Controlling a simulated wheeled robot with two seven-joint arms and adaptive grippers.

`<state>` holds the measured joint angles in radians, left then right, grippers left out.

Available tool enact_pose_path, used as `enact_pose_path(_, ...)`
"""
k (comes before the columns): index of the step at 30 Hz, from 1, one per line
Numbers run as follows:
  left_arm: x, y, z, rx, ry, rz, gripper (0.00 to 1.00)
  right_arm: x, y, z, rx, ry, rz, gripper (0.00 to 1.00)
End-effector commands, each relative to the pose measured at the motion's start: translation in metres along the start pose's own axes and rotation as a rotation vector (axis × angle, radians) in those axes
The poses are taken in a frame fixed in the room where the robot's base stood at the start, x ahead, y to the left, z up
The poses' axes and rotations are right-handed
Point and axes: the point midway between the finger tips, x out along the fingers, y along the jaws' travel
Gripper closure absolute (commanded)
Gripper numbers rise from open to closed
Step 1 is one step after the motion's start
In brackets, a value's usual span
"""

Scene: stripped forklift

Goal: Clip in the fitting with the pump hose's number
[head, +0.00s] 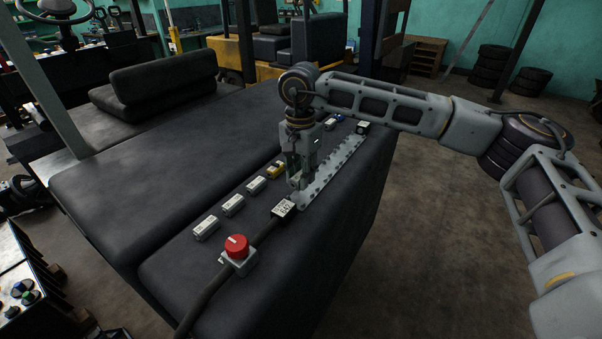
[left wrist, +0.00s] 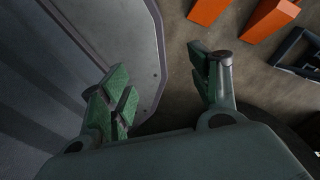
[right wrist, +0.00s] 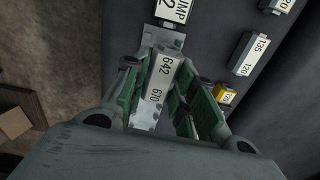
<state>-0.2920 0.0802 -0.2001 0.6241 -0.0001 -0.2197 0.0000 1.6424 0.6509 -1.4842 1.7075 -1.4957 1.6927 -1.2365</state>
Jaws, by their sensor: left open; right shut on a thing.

• _Exercise_
Reproduce exactly the section that begins with the line containing "k (comes before" and ends with the line containing "[head, +0.00s]". Both boundary lines belong in the copy, but pictures do not.

• _Problem solution_
k (comes before the columns): index of the step at 30 Hz, from 1, one per line
Numbers run as follows:
  left_arm: x, y, z, rx, ry, rz, gripper (0.00 to 1.00)
  right_arm: x, y, z, rx, ry, rz, gripper (0.00 to 1.00)
End-effector commands, each relative to the pose measured at the motion's start: translation in metres along the start pose's own axes and rotation as a rotation vector (axis × angle, radians) in those axes
The poses are taken in a frame fixed in the room where the robot's base stood at the start, x ahead, y to the left, z up
The poses' axes and rotations are right-handed
Point and axes: the point midway between the finger tips, x out along the fingers, y along the jaws' travel
Gripper closure absolute (commanded)
Gripper numbers rise from open to closed
Step 1 is one step after the motion's start
In brackets, a value's usual span
"""

Scene: stripped forklift

Goal: Clip in the fitting with the pump hose's number
[head, +0.00s] 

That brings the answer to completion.